The PLAN had earlier made its presence felt in the area when it became involved in evacuation operations back in March 2015, when the Saudi Arabia-led intervention in Yemen was just starting. The Indian Navy also played a part in those evacuations. Even back then, we saw public messaging out of China highlighting that the increasingly global role for the PLA was focused not on wily geopolitical machinations, but on humanitarian ends.

An April 2015 analysis in the PLA Daily cited Rear Admiral Du Jingchen, the then-deputy commander of the PLAN, who highlighted the PLAN’s diverse mission set in the western Indian Ocean and the Mediterranean:

The Chinese naval fleets have provide escort service for 5,900-plus Chinese and foreign civil ships in 825 batches. At the same time, they also successfully completed some important and emergency tasks such as evacuating Chinese nationals from Libya, escorting the maritime transportation of chemical weapons from Syria, providing emergency water supply to Maldives as well as evacuating Chinese citizens from Yemen.

The problem for China, however, continues to be that its activities elsewhere — particularly in its near seas — undermine its credibility afar.
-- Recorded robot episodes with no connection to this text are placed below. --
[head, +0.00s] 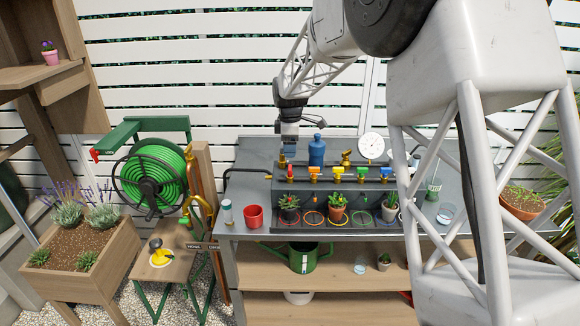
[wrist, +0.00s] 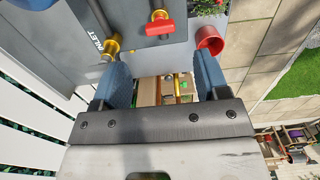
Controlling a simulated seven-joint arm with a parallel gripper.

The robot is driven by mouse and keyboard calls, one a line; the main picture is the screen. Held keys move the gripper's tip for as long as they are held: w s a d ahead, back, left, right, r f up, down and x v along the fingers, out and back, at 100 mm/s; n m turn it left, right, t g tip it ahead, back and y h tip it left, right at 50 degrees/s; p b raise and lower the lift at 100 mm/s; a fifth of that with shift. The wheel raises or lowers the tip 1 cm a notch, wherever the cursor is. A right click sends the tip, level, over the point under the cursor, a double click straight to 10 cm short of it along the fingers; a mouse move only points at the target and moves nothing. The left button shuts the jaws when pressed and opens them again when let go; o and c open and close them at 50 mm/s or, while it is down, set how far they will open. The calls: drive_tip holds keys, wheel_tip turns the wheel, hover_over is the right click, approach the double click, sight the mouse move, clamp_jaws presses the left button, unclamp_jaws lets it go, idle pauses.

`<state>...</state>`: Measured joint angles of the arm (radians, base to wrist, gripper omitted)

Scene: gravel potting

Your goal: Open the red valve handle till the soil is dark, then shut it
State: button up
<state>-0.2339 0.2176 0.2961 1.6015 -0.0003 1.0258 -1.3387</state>
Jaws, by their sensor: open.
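The red valve handle (head: 291,172) is at the left end of the row of coloured valve handles on the grey rack. In the wrist view the red handle (wrist: 160,27) is a short red bar on a brass stem, beyond my fingertips. Below it stands a small potted plant (head: 289,204) with red blooms; its soil is too small to judge. My gripper (head: 289,144) points down above the back left of the rack. In the wrist view my gripper (wrist: 162,75) is open, with blue fingers apart and nothing between them. It is apart from the red handle.
Yellow (head: 314,173), green (head: 338,173) and orange valve handles sit to the right of the red one. A red cup (head: 254,216) stands at the bench's left front. A blue bottle (head: 317,150) stands behind the rack, close to my gripper. A brass fitting (wrist: 110,48) is near my left finger.

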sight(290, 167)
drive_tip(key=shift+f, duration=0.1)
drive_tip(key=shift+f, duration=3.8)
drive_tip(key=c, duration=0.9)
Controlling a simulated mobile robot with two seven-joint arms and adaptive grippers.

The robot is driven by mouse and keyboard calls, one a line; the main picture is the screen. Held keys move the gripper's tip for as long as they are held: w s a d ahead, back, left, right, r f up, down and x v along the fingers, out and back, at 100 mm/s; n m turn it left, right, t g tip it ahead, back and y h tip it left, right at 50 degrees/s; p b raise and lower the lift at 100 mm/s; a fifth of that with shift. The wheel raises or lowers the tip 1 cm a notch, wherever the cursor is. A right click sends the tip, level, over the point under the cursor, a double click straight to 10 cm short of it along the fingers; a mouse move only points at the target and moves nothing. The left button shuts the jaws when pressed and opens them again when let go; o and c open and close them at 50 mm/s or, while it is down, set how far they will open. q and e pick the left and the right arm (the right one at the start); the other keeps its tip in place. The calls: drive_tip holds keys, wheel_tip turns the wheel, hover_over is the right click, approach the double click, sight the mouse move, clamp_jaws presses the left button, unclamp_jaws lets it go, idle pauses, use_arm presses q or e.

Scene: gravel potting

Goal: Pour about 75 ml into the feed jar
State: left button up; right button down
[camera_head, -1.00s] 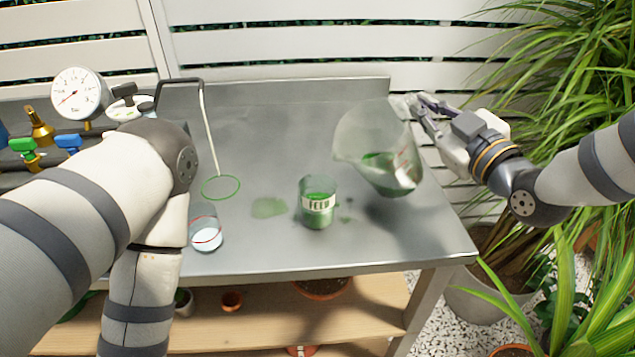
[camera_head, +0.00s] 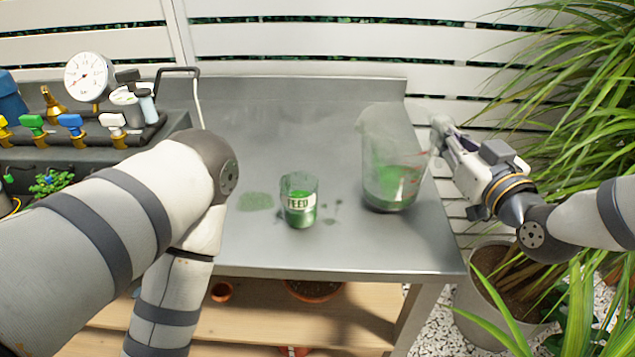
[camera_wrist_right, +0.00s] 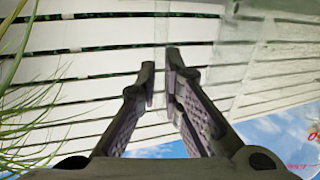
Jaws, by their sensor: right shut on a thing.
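The feed jar (camera_head: 300,214), a small clear jar with a FEED label, stands upright on the metal bench and holds green liquid. A large clear jug (camera_head: 378,142) with red marks and green liquid in its lower part is to the right of the jar, apart from it and nearly upright. My right gripper (camera_head: 437,128) is shut on the jug's right side; its fingers (camera_wrist_right: 168,75) also show in the right wrist view. I cannot tell whether the jug's base touches the bench. My left arm comes in at the left; its gripper is out of view.
A green puddle (camera_head: 256,201) and small spots lie on the bench (camera_head: 290,130) around the jar. A pressure gauge (camera_head: 87,77) and coloured valves stand at the left. A leafy plant (camera_head: 560,110) crowds the right side. The back middle of the bench is clear.

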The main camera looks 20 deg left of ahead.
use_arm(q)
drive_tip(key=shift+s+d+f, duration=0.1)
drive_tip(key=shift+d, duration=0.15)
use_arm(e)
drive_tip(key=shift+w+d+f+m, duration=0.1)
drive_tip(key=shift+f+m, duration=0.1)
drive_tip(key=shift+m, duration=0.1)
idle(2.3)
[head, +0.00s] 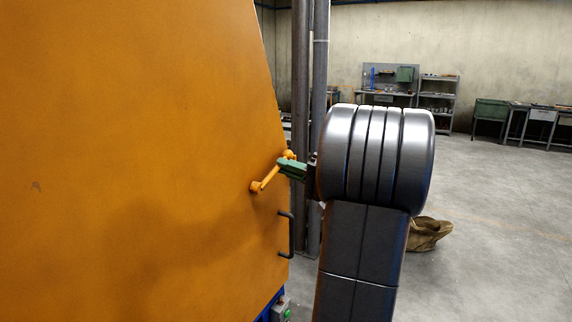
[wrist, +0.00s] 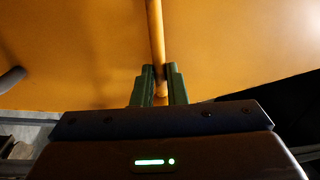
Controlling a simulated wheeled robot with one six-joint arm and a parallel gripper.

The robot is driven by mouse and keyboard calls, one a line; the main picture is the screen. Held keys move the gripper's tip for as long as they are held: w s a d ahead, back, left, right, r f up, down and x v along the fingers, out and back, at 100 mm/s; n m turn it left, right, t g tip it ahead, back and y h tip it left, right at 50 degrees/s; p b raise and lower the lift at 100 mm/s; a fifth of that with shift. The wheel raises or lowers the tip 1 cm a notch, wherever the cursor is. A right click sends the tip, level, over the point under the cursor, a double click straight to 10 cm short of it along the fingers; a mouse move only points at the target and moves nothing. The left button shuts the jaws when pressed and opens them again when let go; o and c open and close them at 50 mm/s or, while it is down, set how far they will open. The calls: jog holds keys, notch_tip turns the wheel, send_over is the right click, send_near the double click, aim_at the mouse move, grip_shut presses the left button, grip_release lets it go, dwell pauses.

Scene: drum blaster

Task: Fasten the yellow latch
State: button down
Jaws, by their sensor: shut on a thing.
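The yellow latch (head: 268,178) is a thin bar on the orange door (head: 130,130) of the machine, near the door's right edge. It slants up to the right from a round pivot to a knob end. My gripper (head: 290,168) has green fingers and is shut on the latch near its upper end. In the wrist view the latch (wrist: 156,35) runs between the two green fingertips of my gripper (wrist: 160,72). The fingers cover part of the bar.
A dark door handle (head: 290,233) sits below the latch. A box with a green button (head: 283,309) is at the machine's lower edge. Vertical pipes (head: 300,60) stand behind my gripper. A brown sack (head: 428,233) lies on the floor, which is otherwise open to the right.

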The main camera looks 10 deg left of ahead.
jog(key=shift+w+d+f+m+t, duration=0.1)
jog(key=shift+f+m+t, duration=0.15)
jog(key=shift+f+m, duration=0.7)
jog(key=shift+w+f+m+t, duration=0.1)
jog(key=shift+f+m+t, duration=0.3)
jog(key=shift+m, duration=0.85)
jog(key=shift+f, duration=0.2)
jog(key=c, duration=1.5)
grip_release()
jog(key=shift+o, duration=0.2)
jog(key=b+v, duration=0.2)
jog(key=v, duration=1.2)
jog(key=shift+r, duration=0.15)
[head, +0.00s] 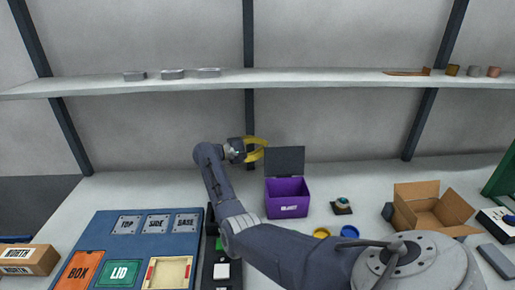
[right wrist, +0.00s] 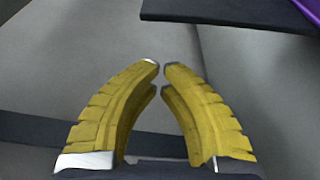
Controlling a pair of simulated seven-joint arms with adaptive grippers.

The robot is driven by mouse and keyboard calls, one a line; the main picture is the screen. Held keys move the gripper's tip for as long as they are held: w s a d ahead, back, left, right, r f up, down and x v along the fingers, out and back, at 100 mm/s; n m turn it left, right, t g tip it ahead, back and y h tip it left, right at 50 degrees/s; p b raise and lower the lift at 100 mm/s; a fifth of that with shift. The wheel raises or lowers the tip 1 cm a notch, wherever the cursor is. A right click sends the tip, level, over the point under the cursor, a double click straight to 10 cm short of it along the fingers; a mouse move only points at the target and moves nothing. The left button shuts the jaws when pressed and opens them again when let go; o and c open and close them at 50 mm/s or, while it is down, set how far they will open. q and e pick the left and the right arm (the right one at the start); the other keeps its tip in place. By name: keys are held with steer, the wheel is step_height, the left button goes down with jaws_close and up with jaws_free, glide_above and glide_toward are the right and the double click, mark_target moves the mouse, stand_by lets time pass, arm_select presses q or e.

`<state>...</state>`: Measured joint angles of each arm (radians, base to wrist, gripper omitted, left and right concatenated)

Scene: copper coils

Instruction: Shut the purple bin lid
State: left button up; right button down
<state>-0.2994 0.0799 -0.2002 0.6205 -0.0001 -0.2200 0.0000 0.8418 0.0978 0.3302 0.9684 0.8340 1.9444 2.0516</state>
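The purple bin (head: 287,206) stands on the table at the middle, with a white label on its front. Its dark grey lid (head: 287,161) stands upright at the bin's back edge, so the bin is open. My right gripper (head: 265,148) is just left of the lid's upper part, near its left edge, with a small gap visible. In the right wrist view the yellow fingers (right wrist: 161,65) come together at their tips with nothing between them. The lid's dark edge (right wrist: 225,12) shows at the upper right there, with a bit of purple bin (right wrist: 308,8). My left gripper is not in view.
A blue board (head: 185,238) with labelled panels lies at the left. An open cardboard box (head: 418,205) stands at the right. A small dark stand (head: 342,208) and yellow (head: 321,233) and blue (head: 350,231) rings lie right of the bin. A shelf (head: 300,78) runs above.

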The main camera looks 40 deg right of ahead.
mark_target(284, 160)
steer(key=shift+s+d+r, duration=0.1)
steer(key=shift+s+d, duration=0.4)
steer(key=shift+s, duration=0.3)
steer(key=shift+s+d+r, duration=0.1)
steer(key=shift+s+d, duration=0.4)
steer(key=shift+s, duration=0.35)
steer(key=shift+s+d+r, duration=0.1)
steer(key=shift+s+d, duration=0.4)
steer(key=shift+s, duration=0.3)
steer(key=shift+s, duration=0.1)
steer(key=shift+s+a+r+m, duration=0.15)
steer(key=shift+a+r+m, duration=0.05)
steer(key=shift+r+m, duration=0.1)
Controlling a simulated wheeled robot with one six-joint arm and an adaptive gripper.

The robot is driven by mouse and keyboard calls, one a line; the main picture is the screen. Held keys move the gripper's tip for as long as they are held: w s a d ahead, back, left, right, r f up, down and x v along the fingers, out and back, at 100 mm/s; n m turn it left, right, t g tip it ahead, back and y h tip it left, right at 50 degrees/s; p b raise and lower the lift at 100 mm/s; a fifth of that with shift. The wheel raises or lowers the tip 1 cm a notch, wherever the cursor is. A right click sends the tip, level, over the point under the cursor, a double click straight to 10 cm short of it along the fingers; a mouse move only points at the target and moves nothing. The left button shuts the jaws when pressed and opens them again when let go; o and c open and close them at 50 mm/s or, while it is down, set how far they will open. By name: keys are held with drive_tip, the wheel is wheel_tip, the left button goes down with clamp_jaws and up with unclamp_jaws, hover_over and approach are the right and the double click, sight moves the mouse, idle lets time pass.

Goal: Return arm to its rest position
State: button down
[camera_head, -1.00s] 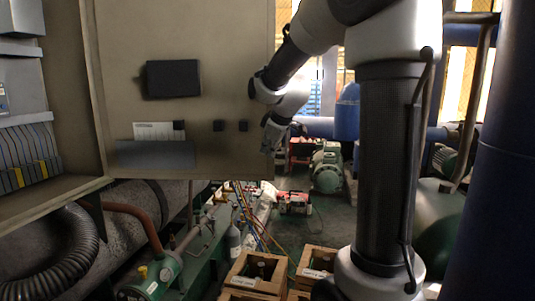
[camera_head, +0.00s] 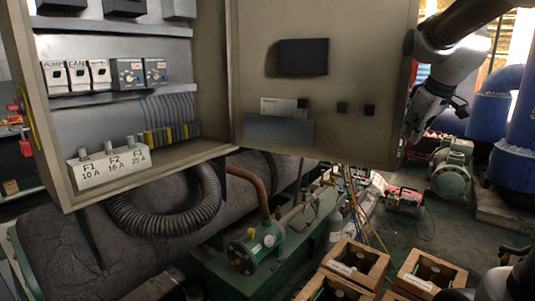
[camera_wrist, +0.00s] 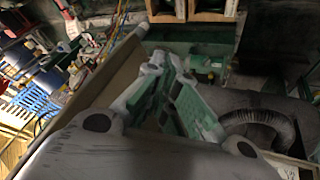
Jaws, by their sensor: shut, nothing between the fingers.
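My arm reaches in from the upper right in the head view, folded in front of the edge of an open cabinet door (camera_head: 355,75). My gripper (camera_head: 410,135) points down close to that edge; whether it touches the door cannot be told. In the wrist view my gripper (camera_wrist: 165,68) has its grey and green fingers drawn together with nothing held. The door's edge runs diagonally just left of the fingers there.
The open cabinet (camera_head: 120,60) holds switches and a fuse block (camera_head: 110,165). A black corrugated hose (camera_head: 165,215) hangs below. Wooden crates (camera_head: 355,262) stand on the floor. A green pump (camera_head: 452,170) and blue pipes (camera_head: 515,155) are at the right. Floor between is partly open.

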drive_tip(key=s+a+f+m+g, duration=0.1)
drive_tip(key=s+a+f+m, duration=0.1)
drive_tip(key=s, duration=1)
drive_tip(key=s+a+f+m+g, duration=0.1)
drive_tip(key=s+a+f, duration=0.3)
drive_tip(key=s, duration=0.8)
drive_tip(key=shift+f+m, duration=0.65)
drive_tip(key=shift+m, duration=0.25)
Even if the Djibouti base is intended to support logistics for operations like the rescue mission for the crew of the OS 35, China’s continued non-compliance with international law in the South China Sea and its own peculiar definition of freedom of navigation that discriminates between civilian and military vessels will leave others — including the United States and India — doubtful of its intentions in the Indian Ocean.